As befits a country where private equity as a country is still young, there has traditionally been a shortage of experienced operators. But the gap between demand and supply has only been widened by the rapid proliferation of funds. “The growth of the private equity business has by far outstripped the growth of human capital,” says Lachmi-Niwas Sadani, a director of AXA Private Equity, a global fund of funds manager that has committed about $200 million to Indian funds.

Sadani believes that some funds have themselves to blame for the loss of key staff: “A few Indian firms have lost people because they just don't compensate very well. Even their carry programmes are not as generous as they could potentially be. Once that happens, only two kinds of people remain – those right at the top who are compensated very well, and the mediocre talent, which is not in demand elsewhere.”

Issues pertaining to compensation are the most frequently mentioned by both GPs and LPs alike when asked to comment on India's rapidly spinning employment carousel. Echoing Sadani's point, Wen Tan, an investment director at Squadron Capital, a Hong Kong based fund of funds manager, says: “One of the classic reasons for mobility is a share of the economics, typically with captive funds where the parent company takes a large share of carry. In India, historically, a large proportion of GPs have been captive.”

Tan points to a contrast in behaviour between international captives, where the carry taken by the parent company has decreased significantly over time, and Indian groups, where the adjustment has not happened to the same extent yet. “It is something that sponsors need to take care of,” he insists.

Sponsored funds have recognised the need to increase compensation and carry, says Nitin Deshmukh, who runs Kotak Investment Advisors, the private equity platform of Kotak Mahindra Bank in Mumbai.

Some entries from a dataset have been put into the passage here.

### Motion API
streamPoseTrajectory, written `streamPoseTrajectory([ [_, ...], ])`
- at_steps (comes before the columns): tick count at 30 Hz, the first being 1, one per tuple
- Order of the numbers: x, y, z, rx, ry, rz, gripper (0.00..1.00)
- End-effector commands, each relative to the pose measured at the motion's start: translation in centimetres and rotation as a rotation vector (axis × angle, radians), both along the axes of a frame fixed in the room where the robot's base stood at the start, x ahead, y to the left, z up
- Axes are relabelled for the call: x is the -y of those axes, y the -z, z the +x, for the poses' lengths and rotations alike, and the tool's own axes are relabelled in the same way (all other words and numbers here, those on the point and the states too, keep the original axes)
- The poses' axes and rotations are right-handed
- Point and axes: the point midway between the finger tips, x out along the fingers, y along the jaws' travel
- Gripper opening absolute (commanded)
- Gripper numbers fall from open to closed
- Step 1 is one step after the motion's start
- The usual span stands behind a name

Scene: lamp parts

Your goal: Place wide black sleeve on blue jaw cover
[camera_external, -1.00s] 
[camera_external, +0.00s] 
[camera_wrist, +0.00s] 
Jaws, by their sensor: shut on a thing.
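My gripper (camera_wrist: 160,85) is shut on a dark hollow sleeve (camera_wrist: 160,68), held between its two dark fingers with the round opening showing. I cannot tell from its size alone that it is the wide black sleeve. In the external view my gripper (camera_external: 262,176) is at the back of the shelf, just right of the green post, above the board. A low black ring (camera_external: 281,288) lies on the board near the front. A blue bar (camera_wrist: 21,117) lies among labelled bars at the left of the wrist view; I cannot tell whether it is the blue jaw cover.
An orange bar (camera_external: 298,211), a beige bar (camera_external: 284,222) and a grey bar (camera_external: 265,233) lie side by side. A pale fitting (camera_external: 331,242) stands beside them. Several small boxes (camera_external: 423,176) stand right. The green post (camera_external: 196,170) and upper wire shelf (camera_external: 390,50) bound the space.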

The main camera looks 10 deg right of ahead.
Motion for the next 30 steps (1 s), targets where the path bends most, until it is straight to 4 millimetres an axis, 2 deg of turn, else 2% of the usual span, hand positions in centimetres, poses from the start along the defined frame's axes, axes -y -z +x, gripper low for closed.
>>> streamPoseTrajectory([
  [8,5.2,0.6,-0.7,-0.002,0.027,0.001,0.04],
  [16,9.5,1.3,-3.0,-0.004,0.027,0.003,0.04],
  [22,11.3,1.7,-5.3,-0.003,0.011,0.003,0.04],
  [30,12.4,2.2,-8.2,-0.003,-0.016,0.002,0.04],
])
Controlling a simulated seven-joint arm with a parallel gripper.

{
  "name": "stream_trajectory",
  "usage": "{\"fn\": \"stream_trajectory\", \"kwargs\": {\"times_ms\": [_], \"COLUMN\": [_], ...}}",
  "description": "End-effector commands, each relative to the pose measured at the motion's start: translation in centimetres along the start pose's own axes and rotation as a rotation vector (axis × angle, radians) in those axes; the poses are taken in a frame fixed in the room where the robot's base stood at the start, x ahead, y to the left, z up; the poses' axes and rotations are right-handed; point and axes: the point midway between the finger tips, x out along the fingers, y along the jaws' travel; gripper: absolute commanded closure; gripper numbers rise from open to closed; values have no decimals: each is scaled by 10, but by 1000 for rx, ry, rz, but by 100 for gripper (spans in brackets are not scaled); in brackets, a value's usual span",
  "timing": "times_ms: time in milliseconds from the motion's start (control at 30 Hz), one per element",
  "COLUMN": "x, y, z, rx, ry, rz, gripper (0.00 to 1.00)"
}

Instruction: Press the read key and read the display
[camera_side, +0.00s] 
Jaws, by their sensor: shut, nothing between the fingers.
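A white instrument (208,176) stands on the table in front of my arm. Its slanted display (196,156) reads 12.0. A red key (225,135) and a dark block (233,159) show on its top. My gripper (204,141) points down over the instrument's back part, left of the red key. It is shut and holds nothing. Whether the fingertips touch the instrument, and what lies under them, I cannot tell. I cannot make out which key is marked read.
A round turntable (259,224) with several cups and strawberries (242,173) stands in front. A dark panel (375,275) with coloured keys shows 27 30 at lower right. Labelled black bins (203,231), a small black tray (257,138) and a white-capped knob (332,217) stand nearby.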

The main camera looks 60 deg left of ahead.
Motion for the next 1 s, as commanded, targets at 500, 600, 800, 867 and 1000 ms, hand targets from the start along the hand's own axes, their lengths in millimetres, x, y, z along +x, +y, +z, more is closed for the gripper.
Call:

He insists that while many institution-sponsored funds had issues with carried interest in the past, that has changed. “All have realised that carried interest is an absolutely essential element in private equity fund management to retain talent,” he says.

In any case, Deshmukh believes that there are only a handful of experienced professionals in the country that have actually experienced the benefits or value of carried interest yet – another reason why many professionals have been willing to change jobs. “Once big gains happen and carried interest hits the bank accounts we will see more stability,” he says.

Ajay Relan, who pioneered CVCI's India business in the mid-1990s and recently quit the firm to set up CX Partners, also argues that people with just a deal or two under their belts don't give up much when moving to another firm. Besides, “if you've invested at the height of the boom, and now some transactions are under the water, what do you have to lose when you move out?”

The key to retention, once again, is to tie key personnel into the firm by sharing the spoils appropriately. Relan says that he doesn't see turnover in the team being built at CX Partners. “If you're willing to spread the wealth and make people true partners in the business, then it won't happen.”

Shahzaad Dalal, vice chairman and managing director of IL&FS Investment Managers, acknowledges that his firm, too, has lost a number of professionals to other private equity firms in the past. He says that because IL&FS has a large team of 36 investment professionals, the compensation the firm pays is less than that paid by international players who have only one or two members in India.

“We became a poaching ground, as we have trained manpower in the institution. In the last one or two years, we have restructured our compensation and increased our carry sharing to the team to 70 percent. This has had a very positive impact, especially on senior personnel, and it has considerably reduced attrition,” he adds.

Of course money isn't the only thing that motivates aspirational investment managers. Some will take up a new role in order to escape a particularly hierarchical structure, or to achieve greater personal independence. Says Tan: “People want to take decision-making upon themselves and don't always like having things passed through investment committees first, especially if these are out in the US or Europe.”

Tan speaks about the need for firms to address why members of their team are leaving, and also the need for firms to institutionalise to an extent where departures do not bring operations to a standstill. “They need to minimise departures and they need to minimise the impact of departures,” he says.

ICICI Venture, which has probably lost more people than any other firmin India, is a case in point. Despite having lost a number of professionals over the years, the firm has managed to grow into one of India's largest private fund managers and has diversified its strategy to include real estate and mezzanine funds as well.

Frequent mobility is also a concern for limited partners. Says one: “Ours is a people business. We invest in teams. Clearly, from that standpoint, mobility is not something we're fond of as the value proposition is not there.”

In the long term, however, the industry on the whole stands to benefit from professional mobility. Experienced dealmakers leaving established teams to set up their own firms will ultimately increase the pool of investable funds.

While efforts are being made to retain talent, it is doubtful that mobility will disappear entirely once India's private equity market matures. Because even in more mature markets, turnover is a fact of private equity life. “It comes down to compensation and independence in decision-making,” as Tan puts it.

In other words, greener pastures will continue to lure ambitious professionals away from the firms they currently work for. Smart compensation structures will increase stability at partnership level. What they won't and shouldn't do is eliminate mobility once and for all.